start EXERCISE MATERIAL
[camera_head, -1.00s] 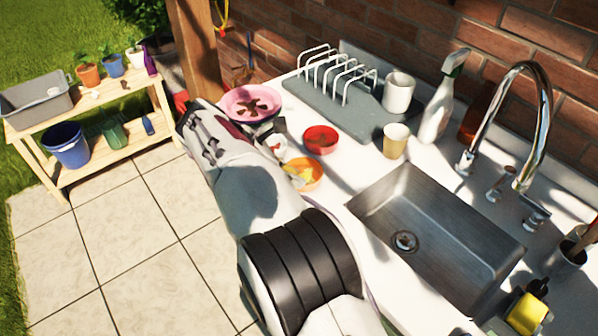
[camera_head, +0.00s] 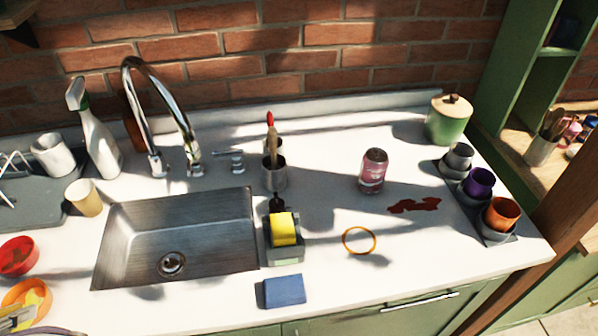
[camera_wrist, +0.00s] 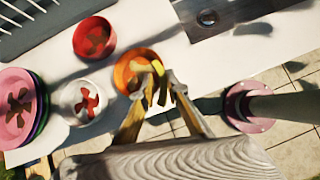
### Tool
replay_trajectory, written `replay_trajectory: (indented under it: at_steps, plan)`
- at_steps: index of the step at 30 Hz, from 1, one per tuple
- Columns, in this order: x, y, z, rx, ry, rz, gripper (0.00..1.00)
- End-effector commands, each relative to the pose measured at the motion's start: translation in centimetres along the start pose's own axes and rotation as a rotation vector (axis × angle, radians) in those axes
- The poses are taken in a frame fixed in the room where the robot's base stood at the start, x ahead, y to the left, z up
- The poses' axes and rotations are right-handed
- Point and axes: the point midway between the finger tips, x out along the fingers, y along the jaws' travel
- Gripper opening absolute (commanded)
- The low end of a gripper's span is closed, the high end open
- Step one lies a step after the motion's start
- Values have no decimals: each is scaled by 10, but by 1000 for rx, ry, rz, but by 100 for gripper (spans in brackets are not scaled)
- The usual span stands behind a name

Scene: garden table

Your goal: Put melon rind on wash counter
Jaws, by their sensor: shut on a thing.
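My gripper (camera_wrist: 158,95) is shut on a small yellow-green strip, which looks like the melon rind (camera_wrist: 163,90), in the wrist view. It is over or just at the orange bowl (camera_wrist: 125,70); whether the rind touches the bowl is unclear. More yellow pieces seem to lie in that bowl. In the head view the orange bowl (camera_head: 38,296) is at the lower left corner, with part of my gripper cut off by the edge. The white wash counter (camera_head: 330,160) fills the head view, with a steel sink (camera_head: 190,225) in it.
A red bowl (camera_head: 17,256) and a tan cup (camera_head: 84,197) stand left of the sink.

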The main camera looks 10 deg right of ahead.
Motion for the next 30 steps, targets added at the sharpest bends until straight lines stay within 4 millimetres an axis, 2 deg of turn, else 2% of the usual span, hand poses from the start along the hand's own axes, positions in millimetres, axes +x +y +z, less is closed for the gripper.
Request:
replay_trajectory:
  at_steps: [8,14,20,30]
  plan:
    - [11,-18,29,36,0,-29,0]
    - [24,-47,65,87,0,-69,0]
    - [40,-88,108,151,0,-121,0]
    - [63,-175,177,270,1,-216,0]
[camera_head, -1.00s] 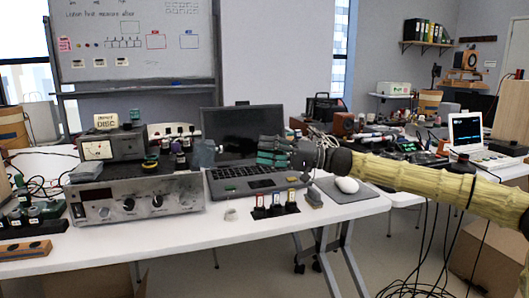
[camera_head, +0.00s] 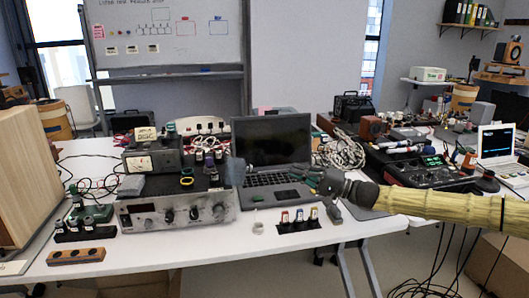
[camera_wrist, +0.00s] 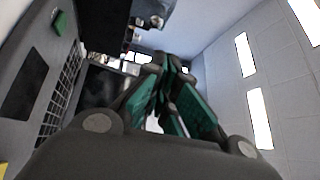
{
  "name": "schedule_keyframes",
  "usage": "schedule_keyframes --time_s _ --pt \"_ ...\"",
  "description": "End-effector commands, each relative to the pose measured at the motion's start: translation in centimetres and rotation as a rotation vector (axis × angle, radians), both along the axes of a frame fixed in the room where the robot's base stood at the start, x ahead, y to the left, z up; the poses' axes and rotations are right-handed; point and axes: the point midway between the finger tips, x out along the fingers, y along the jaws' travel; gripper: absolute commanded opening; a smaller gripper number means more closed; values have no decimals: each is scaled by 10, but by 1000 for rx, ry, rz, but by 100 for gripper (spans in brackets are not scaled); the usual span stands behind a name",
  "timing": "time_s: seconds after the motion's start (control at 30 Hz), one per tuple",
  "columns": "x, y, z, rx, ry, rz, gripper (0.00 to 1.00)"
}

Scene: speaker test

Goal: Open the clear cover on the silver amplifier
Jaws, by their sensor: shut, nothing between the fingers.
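The silver amplifier (camera_head: 150,213) with black knobs stands at the front of the white table, left of the laptop. A bluish-grey, see-through-looking piece (camera_head: 236,172) stands up at its right end; I cannot tell whether this is the clear cover. No other clear cover can be made out on its front. My gripper (camera_head: 308,178) reaches in from the right, over the right side of the laptop keyboard, apart from the amplifier. In the wrist view, its green-padded fingers (camera_wrist: 165,65) come together, shut and empty.
The open laptop (camera_head: 270,140) is beside the amplifier. A small black rack (camera_head: 297,225) with several coloured-top pieces stands in front of it. Meter boxes (camera_head: 150,160) and knobs sit above and behind the amplifier. A large wooden speaker (camera_head: 22,170) fills the left edge.

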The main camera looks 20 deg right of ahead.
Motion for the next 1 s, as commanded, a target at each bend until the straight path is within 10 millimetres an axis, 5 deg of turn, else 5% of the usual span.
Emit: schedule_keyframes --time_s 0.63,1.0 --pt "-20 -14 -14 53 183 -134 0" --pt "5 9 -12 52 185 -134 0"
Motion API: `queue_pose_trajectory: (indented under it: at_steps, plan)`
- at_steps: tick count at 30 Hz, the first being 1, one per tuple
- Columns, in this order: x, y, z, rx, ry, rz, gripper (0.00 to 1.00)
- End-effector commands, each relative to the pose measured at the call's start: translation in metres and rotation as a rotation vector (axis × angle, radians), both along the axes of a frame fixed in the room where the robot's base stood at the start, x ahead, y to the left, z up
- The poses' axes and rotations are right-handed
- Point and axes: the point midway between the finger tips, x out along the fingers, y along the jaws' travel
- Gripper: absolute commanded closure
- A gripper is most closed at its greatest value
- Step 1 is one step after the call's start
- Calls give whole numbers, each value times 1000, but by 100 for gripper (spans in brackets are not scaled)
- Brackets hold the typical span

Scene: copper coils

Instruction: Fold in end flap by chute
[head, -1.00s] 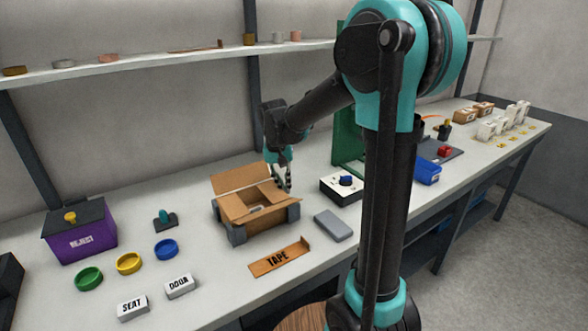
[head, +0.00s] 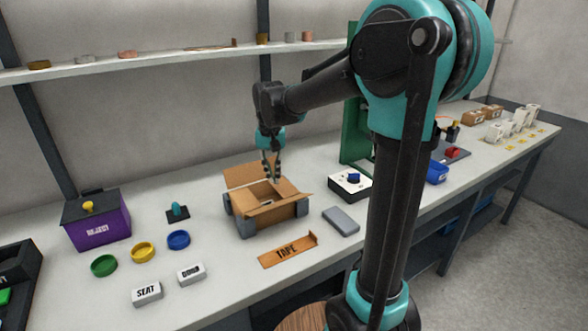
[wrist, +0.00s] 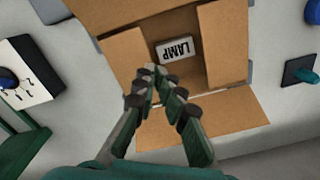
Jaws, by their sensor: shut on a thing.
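An open brown carton (head: 262,215) stands on the bench between grey corner blocks. It also shows in the wrist view, with a white block marked LAMP (wrist: 174,49) inside. The end flap on the green-panel side (wrist: 120,55) leans inward over the carton's opening in the wrist view. The opposite end flap (wrist: 222,40) also lies inward. A long flap (wrist: 215,118) is folded outward at the back. My gripper (head: 275,178) is over the carton's back right part. In the wrist view its fingertips (wrist: 163,84) are close together at the near flap's inner edge, shut on it; the contact is partly hidden.
A green panel (head: 357,140) and a white box with a blue knob (head: 350,185) stand to the carton's right. Colored rings and a purple REJECT bin (head: 97,221) are left.

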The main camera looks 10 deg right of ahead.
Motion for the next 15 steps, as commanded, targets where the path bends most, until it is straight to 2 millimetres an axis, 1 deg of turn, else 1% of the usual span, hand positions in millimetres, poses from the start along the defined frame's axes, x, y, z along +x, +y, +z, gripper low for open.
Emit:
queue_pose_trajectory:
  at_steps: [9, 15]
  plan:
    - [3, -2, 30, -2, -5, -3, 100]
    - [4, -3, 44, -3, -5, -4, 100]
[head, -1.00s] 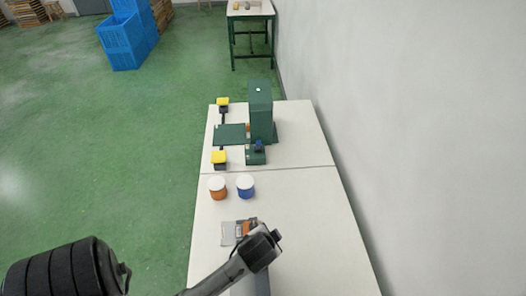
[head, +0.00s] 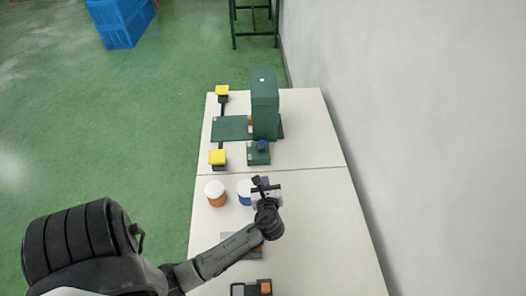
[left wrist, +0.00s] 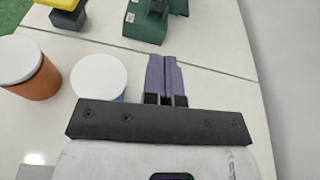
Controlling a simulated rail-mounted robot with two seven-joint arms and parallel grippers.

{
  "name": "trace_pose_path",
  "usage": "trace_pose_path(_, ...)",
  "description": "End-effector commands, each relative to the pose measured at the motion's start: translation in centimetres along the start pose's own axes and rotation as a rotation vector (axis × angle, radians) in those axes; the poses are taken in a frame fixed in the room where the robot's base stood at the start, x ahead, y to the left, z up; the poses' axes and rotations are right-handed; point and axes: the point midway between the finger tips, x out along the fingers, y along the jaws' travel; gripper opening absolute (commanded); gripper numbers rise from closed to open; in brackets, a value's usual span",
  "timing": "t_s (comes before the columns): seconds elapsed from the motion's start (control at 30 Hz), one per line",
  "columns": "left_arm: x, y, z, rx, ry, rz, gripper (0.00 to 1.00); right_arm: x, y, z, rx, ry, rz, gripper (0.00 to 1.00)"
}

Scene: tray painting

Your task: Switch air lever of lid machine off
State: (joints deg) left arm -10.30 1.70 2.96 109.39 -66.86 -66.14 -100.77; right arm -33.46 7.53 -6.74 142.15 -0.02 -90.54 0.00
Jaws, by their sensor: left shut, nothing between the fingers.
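The lid machine (head: 265,105) is a tall green block at the far end of the table, with a flat green plate (head: 230,129) on its left. At its near side is a small green box (head: 258,158) with a dark blue knob-like part (head: 262,146) on top; I cannot tell how this part is set. The box's lower part shows at the top of the left wrist view (left wrist: 146,27). My left gripper (head: 262,184) is shut and empty over the table, on the near side of the box and apart from it. Its purple-grey fingers (left wrist: 167,78) point towards the machine.
Two yellow-topped pedestals (head: 217,158) (head: 222,91) stand left of the machine. An orange can (head: 216,194) and a blue can (head: 244,192), both white-lidded, stand beside my left gripper. A dark item with orange (head: 250,288) lies at the front. A wall runs along the right.

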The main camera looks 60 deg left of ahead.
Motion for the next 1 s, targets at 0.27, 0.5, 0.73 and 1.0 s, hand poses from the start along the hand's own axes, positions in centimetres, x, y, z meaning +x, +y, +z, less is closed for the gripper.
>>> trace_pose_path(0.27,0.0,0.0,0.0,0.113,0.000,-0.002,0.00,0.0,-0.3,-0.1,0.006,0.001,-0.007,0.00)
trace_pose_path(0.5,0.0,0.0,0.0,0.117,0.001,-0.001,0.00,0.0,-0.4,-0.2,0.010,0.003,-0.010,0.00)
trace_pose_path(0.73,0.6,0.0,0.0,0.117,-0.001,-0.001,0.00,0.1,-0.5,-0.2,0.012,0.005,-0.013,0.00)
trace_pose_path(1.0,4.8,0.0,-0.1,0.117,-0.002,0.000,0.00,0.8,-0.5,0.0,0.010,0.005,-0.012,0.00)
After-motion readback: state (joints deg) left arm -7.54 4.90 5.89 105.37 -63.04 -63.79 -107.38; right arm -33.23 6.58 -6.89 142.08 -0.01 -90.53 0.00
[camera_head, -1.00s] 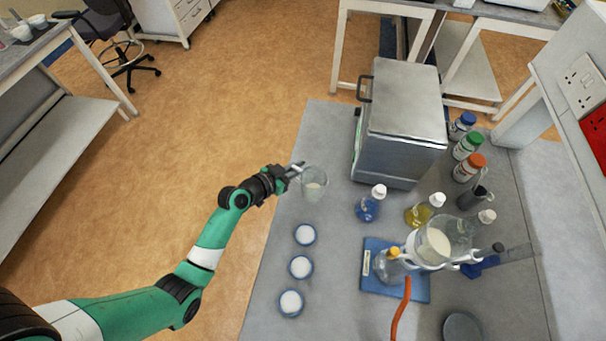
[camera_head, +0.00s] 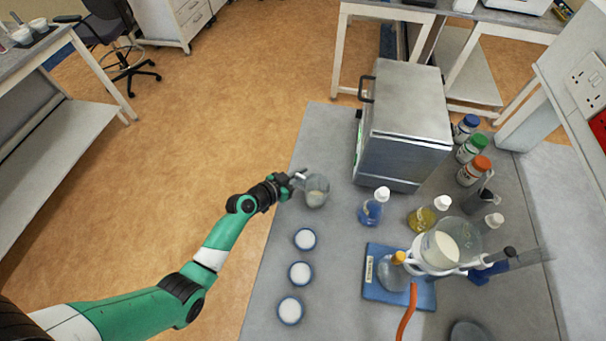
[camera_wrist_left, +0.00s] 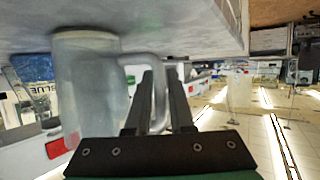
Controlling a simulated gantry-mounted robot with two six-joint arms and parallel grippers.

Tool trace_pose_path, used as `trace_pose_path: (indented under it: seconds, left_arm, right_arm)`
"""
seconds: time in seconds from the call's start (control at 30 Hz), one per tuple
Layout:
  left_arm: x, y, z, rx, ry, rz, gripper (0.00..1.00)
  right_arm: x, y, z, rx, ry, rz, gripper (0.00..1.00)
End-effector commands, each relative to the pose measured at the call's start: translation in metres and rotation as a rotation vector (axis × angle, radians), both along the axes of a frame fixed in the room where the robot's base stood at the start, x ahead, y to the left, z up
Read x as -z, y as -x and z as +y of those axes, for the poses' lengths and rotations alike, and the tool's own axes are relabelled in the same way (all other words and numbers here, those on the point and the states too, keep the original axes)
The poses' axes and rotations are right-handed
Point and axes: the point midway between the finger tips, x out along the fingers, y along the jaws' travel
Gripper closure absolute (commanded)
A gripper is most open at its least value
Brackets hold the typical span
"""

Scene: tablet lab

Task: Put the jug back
end EXERCISE MATERIAL
__WHAT TO WORK ON__
Show the lines where the word "targets" appears in the entries.

__WORKED SOLUTION__
Motion for the next 30 steps, targets added at the sharpest bends until straight lines stay within 4 millimetres an axis, 2 deg of turn, else 2% of the usual span, hand poses from the start along the hand's own axes, positions in millimetres, axes +x +y +z, less is closed for the gripper.
Motion for the next 15 steps, as commanded, targets where the path bends most, until it is straight to 2 millimetres an axis, 1 deg of turn, else 1% of the usual span, hand positions in millimetres, poses from the start along the defined frame's axes, x, y, z along +x, +y, +z, gripper low for open.
Motion for the next 1 s, targets at 0.27, 0.5, 0.73 and 1.0 s, hand poses from the start along the hand's own axes, positions in centimetres, x, y, z meaning +x, +y, +z, less is closed for the gripper.

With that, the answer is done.